At home, Steerforth reveals that, at heart, he is slick, egotistical, and vain, even though David still continues to deny these tendencies in him. Mrs. Steerforth’s constant doting on her son reinforces these tendencies in Steerforth and make his self-centered nature understandable, if not justified. Though David is unaware of Steerforth’s snobbery, Steerforth belittles David from the moment they meet. Steerforth further demeans David by giving him the nickname “Daisy,” but David still is too caught up in his worship of Steerforth to see anything but his good qualities. Although Steerforth does demonstrate some thoughtfulness at Yarmouth, as when he tells David that he wishes he could be more focused, his self-reflective mood passes as quickly as it appears. David ignores Steerforth’s insults, as well as the fact that Mrs. Steerforth likes David only because he adores her son. Even when Steerforth begins to confide in David about his own insecurities, David views him as a superior being in whom all faults are positive attributes. David’s idolization of Steerforth makes him incapable of seeing the true nature of his false friend, even when Steerforth’s bad side is most exposed.

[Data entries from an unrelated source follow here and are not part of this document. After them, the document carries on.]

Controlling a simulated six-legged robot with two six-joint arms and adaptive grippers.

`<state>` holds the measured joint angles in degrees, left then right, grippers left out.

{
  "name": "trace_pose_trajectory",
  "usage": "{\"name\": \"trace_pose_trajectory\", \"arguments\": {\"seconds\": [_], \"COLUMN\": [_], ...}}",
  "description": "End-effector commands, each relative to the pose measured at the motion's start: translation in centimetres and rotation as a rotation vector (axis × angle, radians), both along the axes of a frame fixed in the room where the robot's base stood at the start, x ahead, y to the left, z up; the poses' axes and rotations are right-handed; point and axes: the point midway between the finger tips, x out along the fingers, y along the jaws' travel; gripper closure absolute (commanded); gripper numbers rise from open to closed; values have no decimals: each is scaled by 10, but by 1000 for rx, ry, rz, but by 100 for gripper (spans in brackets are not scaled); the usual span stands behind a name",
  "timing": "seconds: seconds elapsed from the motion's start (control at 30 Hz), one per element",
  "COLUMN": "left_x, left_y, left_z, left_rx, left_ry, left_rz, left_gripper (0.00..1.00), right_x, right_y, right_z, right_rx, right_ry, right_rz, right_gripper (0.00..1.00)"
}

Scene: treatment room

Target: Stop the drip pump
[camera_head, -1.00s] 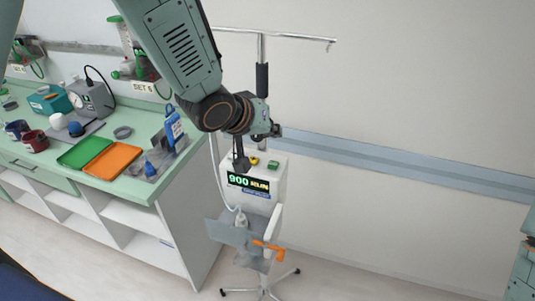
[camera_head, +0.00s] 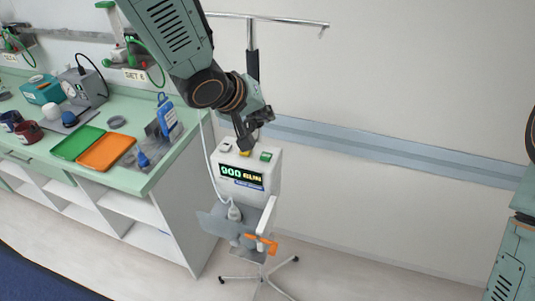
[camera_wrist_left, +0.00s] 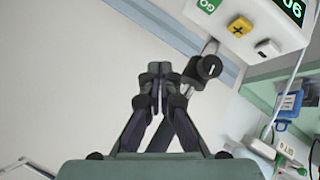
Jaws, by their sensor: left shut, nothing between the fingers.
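The drip pump (camera_head: 272,178) is a white box on a wheeled pole. Its lit display (camera_head: 242,176) appears to read "900 RUN". On its top are a white button (camera_head: 226,146), a yellow button (camera_head: 244,153) and a green button (camera_head: 266,156). In the left wrist view the green button (camera_wrist_left: 208,6) is marked "GO", and the yellow button (camera_wrist_left: 240,27) bears a dark cross. My left gripper (camera_head: 246,145) is shut and empty, pointing down close above the yellow button in the head view. The left wrist view shows its fingertips (camera_wrist_left: 158,74) apart from the buttons. My right gripper is out of view.
The pole (camera_head: 252,50) rises behind the pump. A grey tray and orange clamp (camera_head: 262,244) sit below it. Floor at right is clear.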

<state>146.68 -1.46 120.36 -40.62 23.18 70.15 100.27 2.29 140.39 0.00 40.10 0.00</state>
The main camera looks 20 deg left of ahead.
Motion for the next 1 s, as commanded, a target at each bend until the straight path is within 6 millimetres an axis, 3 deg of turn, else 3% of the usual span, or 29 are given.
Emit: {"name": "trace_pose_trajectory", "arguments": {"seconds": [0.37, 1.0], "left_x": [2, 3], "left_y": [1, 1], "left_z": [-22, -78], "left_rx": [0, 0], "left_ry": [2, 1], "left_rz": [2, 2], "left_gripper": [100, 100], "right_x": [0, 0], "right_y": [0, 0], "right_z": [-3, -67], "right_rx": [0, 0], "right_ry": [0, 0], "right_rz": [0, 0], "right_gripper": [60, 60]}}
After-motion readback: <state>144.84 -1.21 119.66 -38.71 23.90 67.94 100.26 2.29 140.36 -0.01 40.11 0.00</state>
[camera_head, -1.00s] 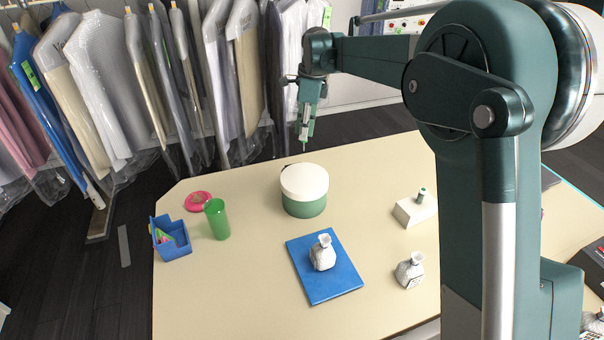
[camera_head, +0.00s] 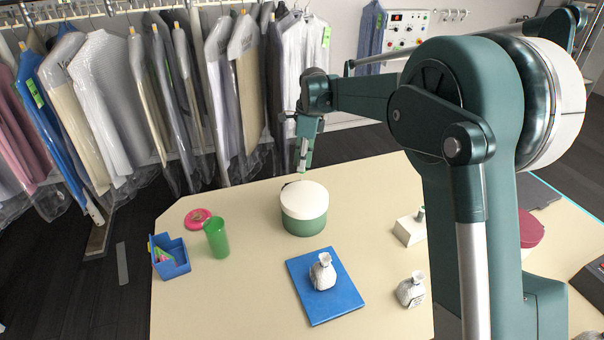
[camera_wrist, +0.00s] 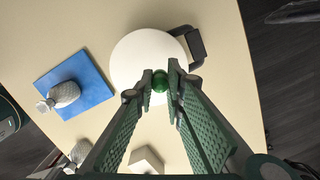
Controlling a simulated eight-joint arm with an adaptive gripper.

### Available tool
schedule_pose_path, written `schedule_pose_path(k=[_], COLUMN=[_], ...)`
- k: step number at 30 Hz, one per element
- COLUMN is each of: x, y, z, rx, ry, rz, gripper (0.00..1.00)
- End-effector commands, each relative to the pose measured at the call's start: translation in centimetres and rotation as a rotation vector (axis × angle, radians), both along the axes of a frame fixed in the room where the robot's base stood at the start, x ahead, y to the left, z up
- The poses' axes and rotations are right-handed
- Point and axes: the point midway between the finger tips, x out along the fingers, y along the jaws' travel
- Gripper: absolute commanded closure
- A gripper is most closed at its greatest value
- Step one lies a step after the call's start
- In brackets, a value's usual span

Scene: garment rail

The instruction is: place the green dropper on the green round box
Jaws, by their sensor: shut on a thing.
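The green round box (camera_head: 303,220) stands at the table's far edge, with green sides and a white lid. Its lid (camera_wrist: 128,62) fills the middle of the wrist view. My gripper (camera_head: 304,160) is above and behind the lid in the head view, pointing down. In the wrist view my gripper (camera_wrist: 160,74) is shut on the green dropper (camera_wrist: 160,83), which shows as a small green round end between the fingertips, over the lid. Its lower part is hidden there. I cannot tell how large the gap to the lid is.
A blue board (camera_head: 333,301) with a patterned vase (camera_head: 322,273) lies in front of the box. A green cup (camera_head: 216,238), blue bin (camera_head: 170,258) and pink disc (camera_head: 198,217) are left. A white block (camera_head: 408,232) and another vase (camera_head: 411,290) are right. A dark bracket-like thing (camera_wrist: 197,45) adjoins the box.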

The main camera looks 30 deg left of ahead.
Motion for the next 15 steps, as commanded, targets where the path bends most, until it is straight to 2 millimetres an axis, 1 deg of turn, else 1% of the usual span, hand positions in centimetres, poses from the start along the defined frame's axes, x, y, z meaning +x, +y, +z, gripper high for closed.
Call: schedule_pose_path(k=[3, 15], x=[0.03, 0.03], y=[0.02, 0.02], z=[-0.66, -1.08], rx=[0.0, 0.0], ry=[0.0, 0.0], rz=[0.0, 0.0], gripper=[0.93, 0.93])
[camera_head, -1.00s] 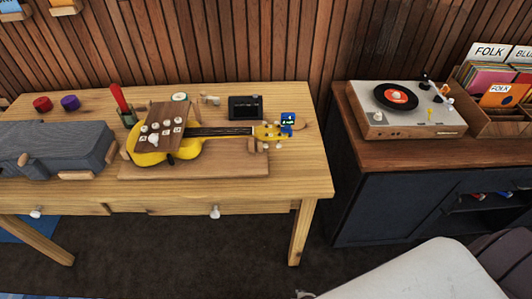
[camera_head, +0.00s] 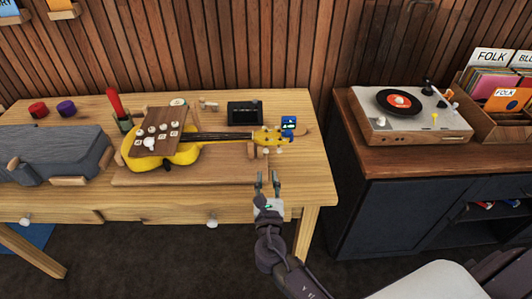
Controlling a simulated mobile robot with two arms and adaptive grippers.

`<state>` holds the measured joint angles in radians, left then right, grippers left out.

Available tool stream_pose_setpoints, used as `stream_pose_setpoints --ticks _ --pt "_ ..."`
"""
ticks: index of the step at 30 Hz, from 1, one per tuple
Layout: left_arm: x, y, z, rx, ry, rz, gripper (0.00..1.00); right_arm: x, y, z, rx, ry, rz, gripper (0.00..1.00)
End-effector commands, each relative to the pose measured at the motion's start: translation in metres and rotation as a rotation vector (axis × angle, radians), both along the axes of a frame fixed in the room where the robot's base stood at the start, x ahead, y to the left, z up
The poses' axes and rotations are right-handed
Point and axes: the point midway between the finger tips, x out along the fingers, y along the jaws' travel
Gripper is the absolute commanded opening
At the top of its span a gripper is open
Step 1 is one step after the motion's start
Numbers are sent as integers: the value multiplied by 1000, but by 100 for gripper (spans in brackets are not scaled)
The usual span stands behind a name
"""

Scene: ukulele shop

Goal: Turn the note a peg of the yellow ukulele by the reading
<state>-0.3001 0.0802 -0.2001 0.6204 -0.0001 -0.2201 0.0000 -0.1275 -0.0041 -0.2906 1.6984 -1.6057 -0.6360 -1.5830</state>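The yellow ukulele (camera_head: 187,155) lies on a wooden board (camera_head: 135,177) on the table, its neck pointing right. Its yellow headstock (camera_head: 266,136) has small pale pegs along its edges; I cannot read which peg is note A. A blue clip-on tuner (camera_head: 289,122) sits at the headstock's end, its reading too small to make out. A brown panel with several white knobs (camera_head: 150,143) lies over the ukulele's body and hides part of it. My right gripper (camera_head: 268,176) is open and empty, its fingers pointing toward the headstock from the table's front side. My left gripper is not in view.
A grey case (camera_head: 50,152) fills the table's left. A red-handled tool (camera_head: 114,105) stands in a holder, and a black box (camera_head: 244,113) sits behind the neck. A record player (camera_head: 408,113) stands on the right cabinet. The table's front right is clear except for my arm.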

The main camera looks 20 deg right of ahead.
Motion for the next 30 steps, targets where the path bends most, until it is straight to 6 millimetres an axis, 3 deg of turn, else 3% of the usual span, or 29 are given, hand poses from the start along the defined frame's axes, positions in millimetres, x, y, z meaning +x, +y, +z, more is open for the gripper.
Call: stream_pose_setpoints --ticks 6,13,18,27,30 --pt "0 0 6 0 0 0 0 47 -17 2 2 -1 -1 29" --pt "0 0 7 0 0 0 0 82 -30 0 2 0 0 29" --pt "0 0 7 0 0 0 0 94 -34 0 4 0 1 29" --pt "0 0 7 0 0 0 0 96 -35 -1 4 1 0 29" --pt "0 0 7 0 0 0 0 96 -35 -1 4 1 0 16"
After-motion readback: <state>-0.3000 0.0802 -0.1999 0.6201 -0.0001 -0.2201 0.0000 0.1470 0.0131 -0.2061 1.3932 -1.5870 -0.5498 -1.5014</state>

David attains greater consciousness of romantic love as his character develops. At this stage, David’s feelings of love are still impetuous and adolescent. His frivolous infatuations mirror many of the romantic relationships he sees in his life around him, like that between Annie Strong and Jack Maldon. Although David’s experience of love is not yet as deep as it is later in the novel, he is increasingly aware of others’ romantic relationships. He observes the affair between Jack Maldon and Annie Strong, as well as the unfolding of the love affair between Mr. Orem’s daughter and her sweetheart. As David awakens to romantic love, his narrative focuses more and more on the emotional relationships between characters.